The teachers who participated in Iteration 2 reported that organising their practices in this way contributed to the development of their teaching. Thus, in Iteration 3, the perspectives of as many different teachers as possible were gathered to investigate whether the impressions gleaned from Iteration 2 might be relevant more broadly. Since some of the students had been involved in more than one iteration, Iterations 2 and 3 were used to look at how student learning had unfolded over an extended period of time.
To make Iteration 3 more manageable, the iteration was divided into two parts, each lasting one semester, although this turned out to be an overly short time frame to fully engage with the setup; the first group of teachers used most of the second semester to finish their assigned quota of individual and group sessions.
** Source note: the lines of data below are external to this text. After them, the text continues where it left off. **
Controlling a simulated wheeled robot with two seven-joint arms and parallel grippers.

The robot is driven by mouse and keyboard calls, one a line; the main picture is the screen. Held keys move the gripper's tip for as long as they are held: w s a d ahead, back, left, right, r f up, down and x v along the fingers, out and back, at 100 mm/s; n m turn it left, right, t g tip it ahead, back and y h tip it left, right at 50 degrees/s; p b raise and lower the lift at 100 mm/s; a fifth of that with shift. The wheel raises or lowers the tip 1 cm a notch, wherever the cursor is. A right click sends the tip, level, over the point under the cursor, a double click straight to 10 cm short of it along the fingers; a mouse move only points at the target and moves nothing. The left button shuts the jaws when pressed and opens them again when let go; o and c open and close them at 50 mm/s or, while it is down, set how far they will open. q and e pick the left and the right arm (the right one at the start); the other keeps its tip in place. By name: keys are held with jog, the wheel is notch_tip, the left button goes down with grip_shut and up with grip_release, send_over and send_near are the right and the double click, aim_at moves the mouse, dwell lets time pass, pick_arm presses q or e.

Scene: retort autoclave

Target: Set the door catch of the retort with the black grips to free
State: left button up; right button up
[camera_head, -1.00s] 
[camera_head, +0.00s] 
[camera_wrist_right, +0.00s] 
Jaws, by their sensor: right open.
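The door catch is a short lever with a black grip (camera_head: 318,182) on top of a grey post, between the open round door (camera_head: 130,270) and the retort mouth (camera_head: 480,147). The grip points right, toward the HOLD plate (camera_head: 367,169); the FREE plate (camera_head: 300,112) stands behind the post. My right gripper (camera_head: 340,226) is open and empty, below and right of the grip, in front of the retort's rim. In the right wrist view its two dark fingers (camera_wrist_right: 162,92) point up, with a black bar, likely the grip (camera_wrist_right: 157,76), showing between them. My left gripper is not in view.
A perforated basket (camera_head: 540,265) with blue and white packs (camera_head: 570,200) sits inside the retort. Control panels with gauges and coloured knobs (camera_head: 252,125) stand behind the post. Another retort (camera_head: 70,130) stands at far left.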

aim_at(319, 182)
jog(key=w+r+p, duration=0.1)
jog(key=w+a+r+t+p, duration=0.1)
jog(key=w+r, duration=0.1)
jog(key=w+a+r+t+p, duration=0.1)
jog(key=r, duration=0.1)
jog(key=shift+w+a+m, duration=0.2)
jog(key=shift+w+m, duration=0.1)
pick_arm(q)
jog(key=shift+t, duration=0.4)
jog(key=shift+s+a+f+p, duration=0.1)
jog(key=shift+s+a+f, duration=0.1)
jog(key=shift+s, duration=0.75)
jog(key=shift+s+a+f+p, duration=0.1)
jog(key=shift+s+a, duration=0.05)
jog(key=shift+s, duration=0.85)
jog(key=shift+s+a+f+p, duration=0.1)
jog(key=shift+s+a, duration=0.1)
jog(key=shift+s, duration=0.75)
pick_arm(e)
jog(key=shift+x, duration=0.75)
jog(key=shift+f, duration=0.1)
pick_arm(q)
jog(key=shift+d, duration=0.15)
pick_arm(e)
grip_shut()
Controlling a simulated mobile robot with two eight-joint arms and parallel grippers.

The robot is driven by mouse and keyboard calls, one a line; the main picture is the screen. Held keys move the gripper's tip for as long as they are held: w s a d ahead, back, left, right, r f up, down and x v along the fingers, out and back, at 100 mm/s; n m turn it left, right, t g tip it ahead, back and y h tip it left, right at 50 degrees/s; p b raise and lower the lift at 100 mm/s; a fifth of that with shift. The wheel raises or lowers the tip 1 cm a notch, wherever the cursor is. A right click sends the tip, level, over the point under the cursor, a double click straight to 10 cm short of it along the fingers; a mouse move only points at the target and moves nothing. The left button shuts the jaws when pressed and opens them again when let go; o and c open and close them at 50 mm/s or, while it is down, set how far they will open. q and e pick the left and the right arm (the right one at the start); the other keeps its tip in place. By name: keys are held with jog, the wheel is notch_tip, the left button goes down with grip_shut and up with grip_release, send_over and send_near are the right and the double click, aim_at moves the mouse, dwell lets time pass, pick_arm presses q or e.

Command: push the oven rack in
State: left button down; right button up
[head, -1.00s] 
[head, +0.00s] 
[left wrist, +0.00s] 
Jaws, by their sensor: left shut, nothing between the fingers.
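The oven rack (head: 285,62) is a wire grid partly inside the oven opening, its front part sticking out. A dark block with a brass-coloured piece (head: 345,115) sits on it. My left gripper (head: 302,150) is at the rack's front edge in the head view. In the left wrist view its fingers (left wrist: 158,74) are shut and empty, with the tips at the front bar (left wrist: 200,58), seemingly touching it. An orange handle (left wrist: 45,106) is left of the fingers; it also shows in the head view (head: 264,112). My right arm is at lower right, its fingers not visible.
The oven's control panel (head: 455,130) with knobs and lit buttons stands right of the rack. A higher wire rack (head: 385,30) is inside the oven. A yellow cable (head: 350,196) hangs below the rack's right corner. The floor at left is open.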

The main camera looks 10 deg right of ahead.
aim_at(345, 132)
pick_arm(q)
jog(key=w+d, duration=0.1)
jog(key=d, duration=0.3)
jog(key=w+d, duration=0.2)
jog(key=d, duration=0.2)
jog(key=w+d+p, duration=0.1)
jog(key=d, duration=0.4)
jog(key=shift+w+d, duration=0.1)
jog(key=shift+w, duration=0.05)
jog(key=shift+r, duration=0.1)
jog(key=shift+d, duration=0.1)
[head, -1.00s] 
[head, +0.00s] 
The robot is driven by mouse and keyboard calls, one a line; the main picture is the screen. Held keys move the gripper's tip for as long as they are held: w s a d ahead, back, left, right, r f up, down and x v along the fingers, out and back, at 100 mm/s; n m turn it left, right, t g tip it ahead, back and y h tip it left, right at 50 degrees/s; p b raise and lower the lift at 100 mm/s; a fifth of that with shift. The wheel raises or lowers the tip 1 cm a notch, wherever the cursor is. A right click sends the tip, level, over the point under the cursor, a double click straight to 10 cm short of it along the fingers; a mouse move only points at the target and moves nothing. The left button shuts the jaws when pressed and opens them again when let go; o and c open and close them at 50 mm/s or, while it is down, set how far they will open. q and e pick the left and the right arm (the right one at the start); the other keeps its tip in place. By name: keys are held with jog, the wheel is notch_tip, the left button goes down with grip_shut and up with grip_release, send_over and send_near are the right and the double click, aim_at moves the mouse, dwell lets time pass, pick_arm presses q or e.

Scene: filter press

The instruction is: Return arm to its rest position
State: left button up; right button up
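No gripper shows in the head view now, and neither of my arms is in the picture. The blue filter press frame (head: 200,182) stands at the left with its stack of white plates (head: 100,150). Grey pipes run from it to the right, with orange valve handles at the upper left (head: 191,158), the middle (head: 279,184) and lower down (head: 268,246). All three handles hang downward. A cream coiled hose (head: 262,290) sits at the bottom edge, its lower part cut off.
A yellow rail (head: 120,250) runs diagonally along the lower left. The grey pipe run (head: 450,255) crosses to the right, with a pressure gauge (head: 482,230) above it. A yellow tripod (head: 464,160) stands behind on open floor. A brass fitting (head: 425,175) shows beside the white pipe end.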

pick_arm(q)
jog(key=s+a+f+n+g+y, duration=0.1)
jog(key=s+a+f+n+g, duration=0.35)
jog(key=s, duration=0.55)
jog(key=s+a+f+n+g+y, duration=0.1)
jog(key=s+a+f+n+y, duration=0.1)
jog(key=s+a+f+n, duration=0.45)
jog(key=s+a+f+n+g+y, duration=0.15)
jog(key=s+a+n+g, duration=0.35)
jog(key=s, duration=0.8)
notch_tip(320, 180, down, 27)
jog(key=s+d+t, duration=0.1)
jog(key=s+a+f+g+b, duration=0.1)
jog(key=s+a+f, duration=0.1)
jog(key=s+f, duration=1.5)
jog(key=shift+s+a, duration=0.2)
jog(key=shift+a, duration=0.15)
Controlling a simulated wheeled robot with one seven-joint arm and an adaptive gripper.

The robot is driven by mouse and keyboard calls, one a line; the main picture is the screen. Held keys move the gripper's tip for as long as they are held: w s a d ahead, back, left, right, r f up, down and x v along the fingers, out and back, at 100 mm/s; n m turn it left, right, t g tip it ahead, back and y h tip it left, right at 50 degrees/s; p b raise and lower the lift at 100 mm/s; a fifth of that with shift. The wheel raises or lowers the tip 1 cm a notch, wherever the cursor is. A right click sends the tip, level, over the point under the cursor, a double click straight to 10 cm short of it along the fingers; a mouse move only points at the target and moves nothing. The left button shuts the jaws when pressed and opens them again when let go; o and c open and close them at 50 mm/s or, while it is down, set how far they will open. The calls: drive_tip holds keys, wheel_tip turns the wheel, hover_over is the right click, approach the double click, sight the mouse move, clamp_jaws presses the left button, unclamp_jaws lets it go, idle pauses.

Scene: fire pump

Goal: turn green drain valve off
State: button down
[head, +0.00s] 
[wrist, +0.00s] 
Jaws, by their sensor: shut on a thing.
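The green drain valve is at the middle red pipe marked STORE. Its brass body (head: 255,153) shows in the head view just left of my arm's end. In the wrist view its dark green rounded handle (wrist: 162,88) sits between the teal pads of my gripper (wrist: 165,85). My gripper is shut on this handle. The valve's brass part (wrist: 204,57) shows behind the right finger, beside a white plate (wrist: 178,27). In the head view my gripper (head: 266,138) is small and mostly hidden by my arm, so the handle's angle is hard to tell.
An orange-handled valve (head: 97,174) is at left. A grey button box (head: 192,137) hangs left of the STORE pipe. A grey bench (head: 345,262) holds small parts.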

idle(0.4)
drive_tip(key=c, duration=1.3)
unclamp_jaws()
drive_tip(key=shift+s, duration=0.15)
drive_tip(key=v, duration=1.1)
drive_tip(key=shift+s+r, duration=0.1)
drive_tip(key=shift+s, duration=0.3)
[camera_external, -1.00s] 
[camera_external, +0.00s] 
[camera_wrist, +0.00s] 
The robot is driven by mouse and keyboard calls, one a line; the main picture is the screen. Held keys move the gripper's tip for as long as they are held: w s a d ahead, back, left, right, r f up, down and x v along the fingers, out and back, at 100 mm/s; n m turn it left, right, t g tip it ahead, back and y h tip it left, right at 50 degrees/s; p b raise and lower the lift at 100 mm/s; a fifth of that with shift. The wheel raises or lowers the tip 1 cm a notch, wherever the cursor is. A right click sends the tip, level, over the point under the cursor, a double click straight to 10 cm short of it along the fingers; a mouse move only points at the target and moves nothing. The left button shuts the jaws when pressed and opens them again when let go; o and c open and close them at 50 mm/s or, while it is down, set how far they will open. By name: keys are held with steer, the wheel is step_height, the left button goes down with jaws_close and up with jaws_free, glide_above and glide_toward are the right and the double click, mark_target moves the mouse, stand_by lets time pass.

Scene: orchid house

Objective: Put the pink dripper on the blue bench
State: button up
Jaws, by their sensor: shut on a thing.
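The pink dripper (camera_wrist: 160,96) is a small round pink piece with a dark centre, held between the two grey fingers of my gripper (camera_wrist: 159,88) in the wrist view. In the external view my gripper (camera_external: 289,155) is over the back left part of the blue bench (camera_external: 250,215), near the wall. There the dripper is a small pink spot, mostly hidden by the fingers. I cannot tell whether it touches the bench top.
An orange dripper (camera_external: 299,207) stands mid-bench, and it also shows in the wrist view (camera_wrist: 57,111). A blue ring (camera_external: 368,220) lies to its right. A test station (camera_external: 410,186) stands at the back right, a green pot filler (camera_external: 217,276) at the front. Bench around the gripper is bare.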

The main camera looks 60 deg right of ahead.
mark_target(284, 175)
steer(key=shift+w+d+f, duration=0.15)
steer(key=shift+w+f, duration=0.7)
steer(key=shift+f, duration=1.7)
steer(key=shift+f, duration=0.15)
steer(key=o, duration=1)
Iteration 3 also offered students an opportunity to take an introductory online course on the AT that had been designed specifically for the project. The course was delivered through Canvas LMS.
The primary aim of this report is to explore the project participants’ perspectives (i.e. those of teachers and students) on engaging with teaching/learning a main instrument within an environment with the aforementioned characteristics. The project raised several questions:
- What are the potential benefits and challenges to the students?
- How do the teachers employ these principles in their own practices?
- What are the benefits and challenges for the teachers?
- What are the implications for pedagogy in general?
We hope that illuminating these questions will contribute to the development of discourse within the discipline of music performance (e.g. the way we see, think, and speak) based on the findings of this exploration. We believe that a more integrated understanding will be beneficial to the practitioners of the discipline, and that such an understanding can become available through collaboration and interaction.
The primary research question of the report is, ‘How do teachers and students experience participating in the project, and how do they interpret and characterise their learning?’